Eine tiefgreifende Veränderung der Branche geht dadurch bislang an den meisten Privatanlegern vorbei: Vor zehn Jahren wurden noch 59 Prozent des Fondsvermögens klassisch aktiv verwaltet. Im Vorjahr lag der Anteil der Kernprodukte lediglich noch bei 39 Prozent.

Auf der anderen Seite haben neben alternativen Angeboten wie Hedgefonds, Private-Equity-Fonds und Währungsprodukten vor allem ETFs deutlich zugelegt. Ihr Stück am Gesamtkuchen vergrößerte sich von acht Prozent auf 14 Prozent. Und er wird weiter steigen, sind die Studienautoren überzeugt. "Wir gehen davon aus, dass die Verschiebungen von den aktiven Kernprodukten hin zu alternativen und passiven Angeboten weitergeht", heißt es in der Studie.

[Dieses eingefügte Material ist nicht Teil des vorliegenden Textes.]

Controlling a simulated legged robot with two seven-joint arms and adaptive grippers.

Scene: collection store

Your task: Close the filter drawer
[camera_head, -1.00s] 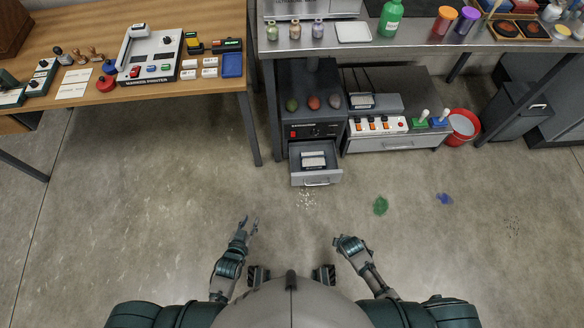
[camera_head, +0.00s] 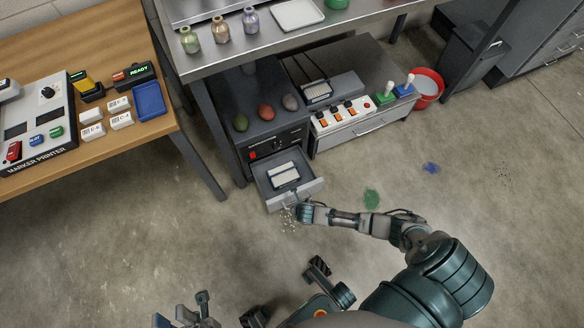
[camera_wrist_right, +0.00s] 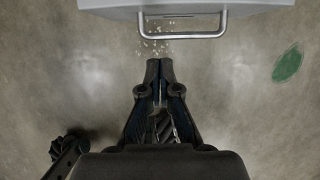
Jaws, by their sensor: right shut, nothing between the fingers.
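The filter drawer (camera_head: 311,187) stands pulled out at the bottom of a dark cabinet (camera_head: 277,150), with a white-and-grey filter block (camera_head: 285,177) inside. My right gripper (camera_head: 301,212) is just in front of the drawer. In the right wrist view the drawer's bar handle (camera_wrist_right: 182,36) crosses the top, and my right gripper (camera_wrist_right: 160,64) is shut and empty, its tips just short of the handle with a small gap showing. My left gripper (camera_head: 184,308) is low at the left, fingers spread and empty, away from the drawer.
The wooden table (camera_head: 172,122) with a marker printer (camera_head: 40,130) is at left. Its leg (camera_head: 200,165) stands left of the cabinet. A low grey drawer unit (camera_head: 365,137) and red bucket (camera_head: 428,85) are at right. Pale crumbs (camera_head: 289,222) and a green patch (camera_head: 371,198) mark the open floor.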

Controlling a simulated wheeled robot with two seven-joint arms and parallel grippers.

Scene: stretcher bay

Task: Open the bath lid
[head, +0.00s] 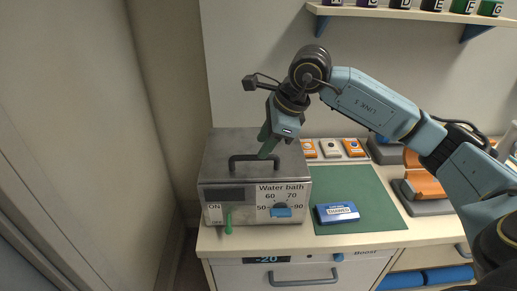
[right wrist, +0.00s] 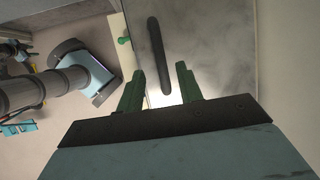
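The water bath (head: 235,195) is a grey steel box at the left end of the counter. Its flat lid (head: 222,145) is down and carries a black bar handle (head: 243,157). My right gripper (head: 266,148) is over the lid at the handle, pointing down. In the right wrist view, my right gripper (right wrist: 159,88) has its green fingers apart, with the near end of the handle (right wrist: 158,50) between their tips. Neither finger visibly touches the bar. My left gripper does not show in the head view.
A green mat (head: 355,190) with a blue-and-white box marked THAWED (head: 336,213) lies to the right of the bath. Orange-and-white packs (head: 331,148) stand behind it. A shelf (head: 400,13) with several lettered jars is above. The bath front has a dial (head: 281,211) and a green switch (head: 228,224).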

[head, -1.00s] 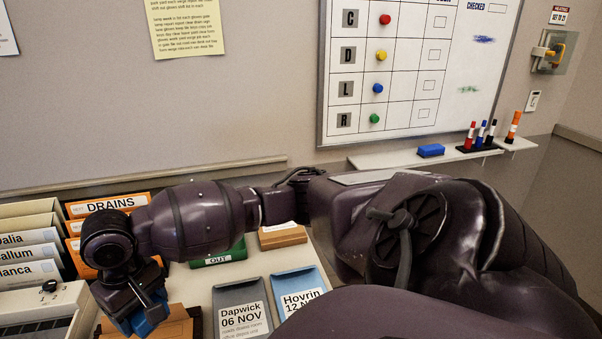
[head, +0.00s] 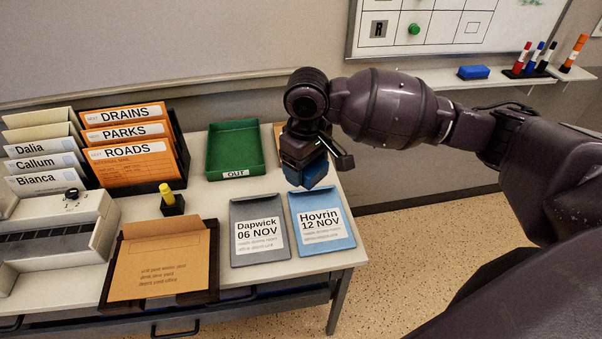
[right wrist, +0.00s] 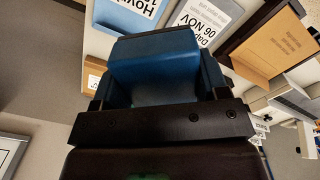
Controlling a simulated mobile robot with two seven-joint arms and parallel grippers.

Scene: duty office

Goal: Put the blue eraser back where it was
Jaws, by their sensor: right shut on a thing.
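My right gripper (head: 312,182) is shut on a blue block that looks like the blue eraser (head: 316,172). In the right wrist view the held eraser (right wrist: 155,68) fills the space between the dark fingers. In the head view the gripper shows above the far end of the blue Hovrin tray (head: 322,220), near the desk's right edge; the exact height is hard to tell. A second, similar blue block (head: 473,72) lies on the ledge under the whiteboard (head: 440,48), left of the marker pens (head: 540,58). My left gripper is not in view.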

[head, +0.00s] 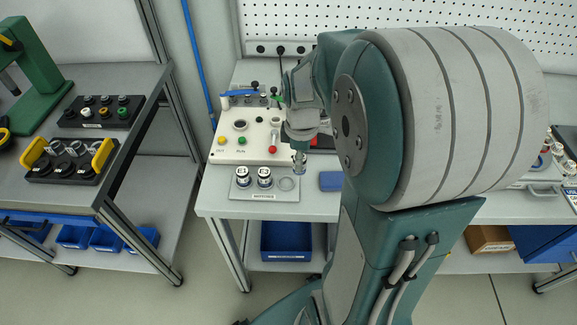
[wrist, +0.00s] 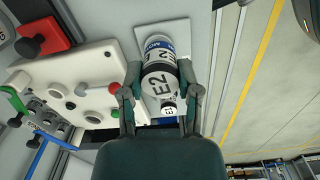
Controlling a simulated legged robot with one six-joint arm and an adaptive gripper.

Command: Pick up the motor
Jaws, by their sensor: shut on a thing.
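The motor (wrist: 160,62) is a cylinder with white, blue and dark bands and a large "E2" label. In the wrist view it sits between the two fingers of my gripper (wrist: 160,88), which is shut on it.
Two labelled motors (head: 264,176) stand at the tray's left. Behind is a white test panel (head: 232,153) with coloured buttons and a red-knobbed lever (head: 273,145). A side bench (head: 130,95) with black fixtures stands left, across a floor gap.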

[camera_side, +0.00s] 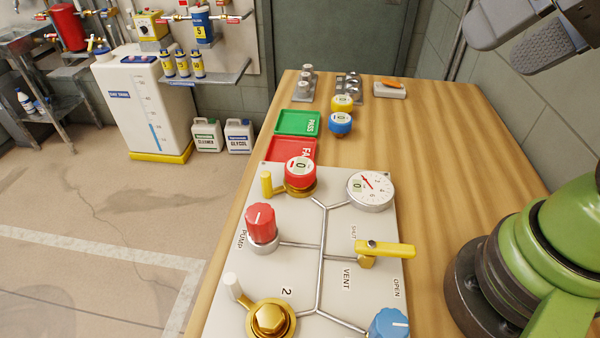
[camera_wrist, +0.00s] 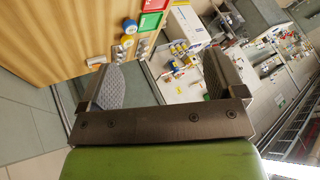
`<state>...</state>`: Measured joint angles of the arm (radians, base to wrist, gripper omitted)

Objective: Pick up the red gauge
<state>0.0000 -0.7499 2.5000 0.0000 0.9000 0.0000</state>
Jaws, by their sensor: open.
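The red gauge (camera_side: 300,170) is a short red cylinder with a white face marked 0. In the side view it sits on a brass fitting (camera_side: 301,193) at the far left of the white valve panel (camera_side: 300,270). My gripper (camera_side: 523,36) is at the top right of the side view, raised and well away from the gauge. Its two grey padded fingers are apart with nothing between them. In the wrist view my gripper (camera_wrist: 163,83) is also open and empty, and the red gauge is not in that view.
A yellow lever (camera_side: 266,184) stands just left of the gauge, and a red knob (camera_side: 261,221) is nearer. A white dial (camera_side: 371,190) is to the right. Behind are red (camera_side: 278,149) and green (camera_side: 283,122) trays, with yellow (camera_side: 342,103) and blue (camera_side: 340,123) gauges beside them.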

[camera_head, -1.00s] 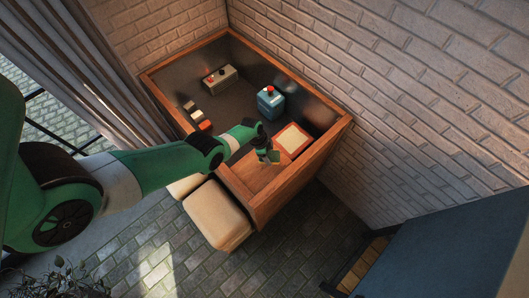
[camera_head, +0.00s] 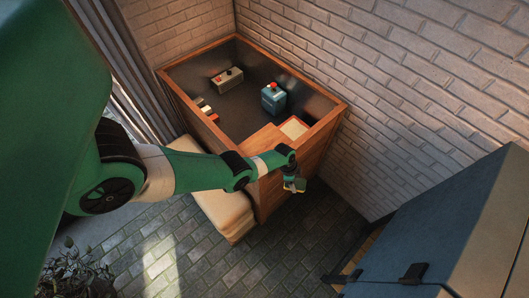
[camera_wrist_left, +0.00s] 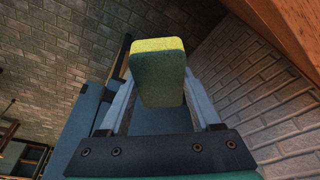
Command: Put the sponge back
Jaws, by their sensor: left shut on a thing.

Für ETF-Anbieter kommt es auf die Größe an

Demnach wird ETFs zugetraut, in den kommenden drei Jahren einen Anteil von 35 Prozent an den weltweiten Neumittelzuflüssen zu haben. Den großen aktiv gesteuerten Aktien-, Anleihen- und Geldmarktfonds – die sich in vielen Privatanlegerdepots befinden – werden dagegen Abflüsse prophezeit. In den Vereinigten Staaten, dem ältesten ETF-Markt, fließt heute schon jeder zweite Dollar, also 50 Prozent der Mittel in Indexprodukte, in Europa erst zwölf Prozent, im asiatisch-pazifischen Raum 20 Prozent.

Die BCG-Experten zeigen sich überzeugt, dass diese Verschiebungen in den nächsten Jahren zu einer weiteren Konzentration bei den Anbietern führen. Da die Margen der Anbieter beim Geschäft mit ETFs geringer sind, spielt Größe hier eine wichtigere Rolle.

In den Vereinigten Staaten landen laut Studie bereits 68 Prozent der frisch angelegten Mittel bei den zehn größten Fondsgesellschaften, ein Jahr zuvor waren es erst 53 Prozent. Angeführt wird die Liste von den Indexfonds-Spezialisten Vanguard, Blackrock und Dimensional Fund Advisors.

In Europa ist dieses "Winner-Take-All"-Phänomen noch nicht so stark ausgeprägt. Hier blieb der Anteil der Top-Ten-Anbieter an die Nettomittelzuflüssen unverändert bei 31 Prozent. Die meisten neuen Mittel gingen hier an Blackrock mit seiner ETF-Marke iShares gefolgt von der UBS und Nordea.